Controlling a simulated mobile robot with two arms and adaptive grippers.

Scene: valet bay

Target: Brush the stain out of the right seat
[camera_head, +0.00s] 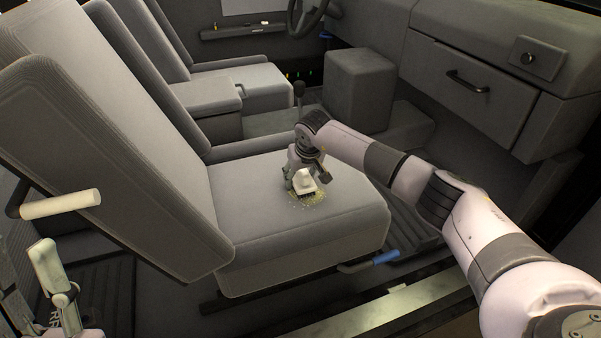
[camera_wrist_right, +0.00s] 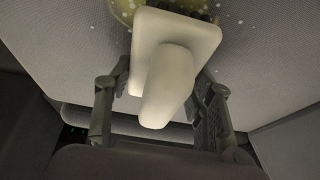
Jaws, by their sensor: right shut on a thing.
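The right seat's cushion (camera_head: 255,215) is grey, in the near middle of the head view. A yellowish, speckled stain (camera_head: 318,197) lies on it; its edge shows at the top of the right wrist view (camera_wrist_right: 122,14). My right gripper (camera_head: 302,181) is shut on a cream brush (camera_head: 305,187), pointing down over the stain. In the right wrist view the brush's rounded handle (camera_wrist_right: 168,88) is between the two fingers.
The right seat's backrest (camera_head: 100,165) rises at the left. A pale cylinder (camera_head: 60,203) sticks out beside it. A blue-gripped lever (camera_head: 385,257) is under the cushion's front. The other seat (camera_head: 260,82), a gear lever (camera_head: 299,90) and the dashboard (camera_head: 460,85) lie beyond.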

···

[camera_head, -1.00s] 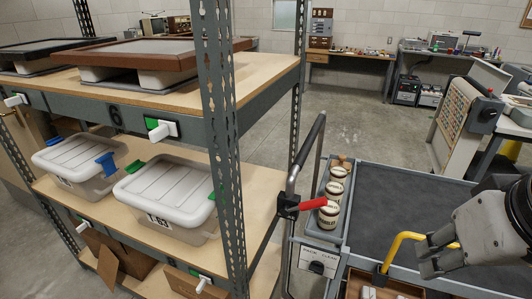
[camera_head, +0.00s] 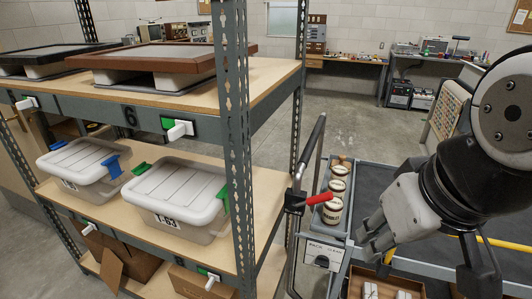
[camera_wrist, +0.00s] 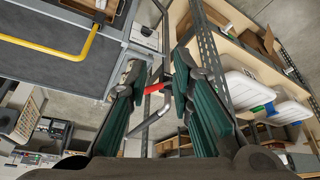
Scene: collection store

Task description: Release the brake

···

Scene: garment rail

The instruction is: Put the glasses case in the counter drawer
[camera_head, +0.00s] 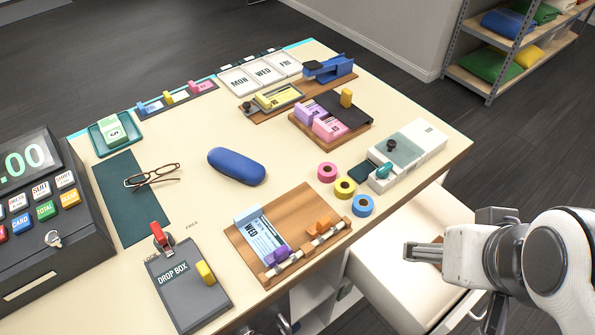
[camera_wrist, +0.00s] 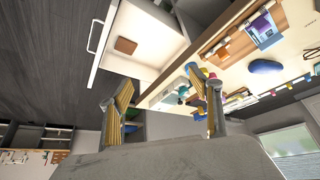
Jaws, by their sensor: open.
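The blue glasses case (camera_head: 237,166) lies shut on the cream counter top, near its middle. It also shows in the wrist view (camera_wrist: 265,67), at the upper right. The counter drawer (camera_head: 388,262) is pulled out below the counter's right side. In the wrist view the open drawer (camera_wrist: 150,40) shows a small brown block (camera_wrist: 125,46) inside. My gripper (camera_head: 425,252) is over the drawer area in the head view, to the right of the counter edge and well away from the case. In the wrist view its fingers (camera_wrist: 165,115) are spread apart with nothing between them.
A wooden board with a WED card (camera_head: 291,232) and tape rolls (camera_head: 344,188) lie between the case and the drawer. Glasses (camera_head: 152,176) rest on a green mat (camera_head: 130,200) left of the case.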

···

> **GIVEN REQUEST**
Extract each line holding the word "Scene" from the records.

> **REPLY**
Scene: valet bay
Scene: collection store
Scene: garment rail

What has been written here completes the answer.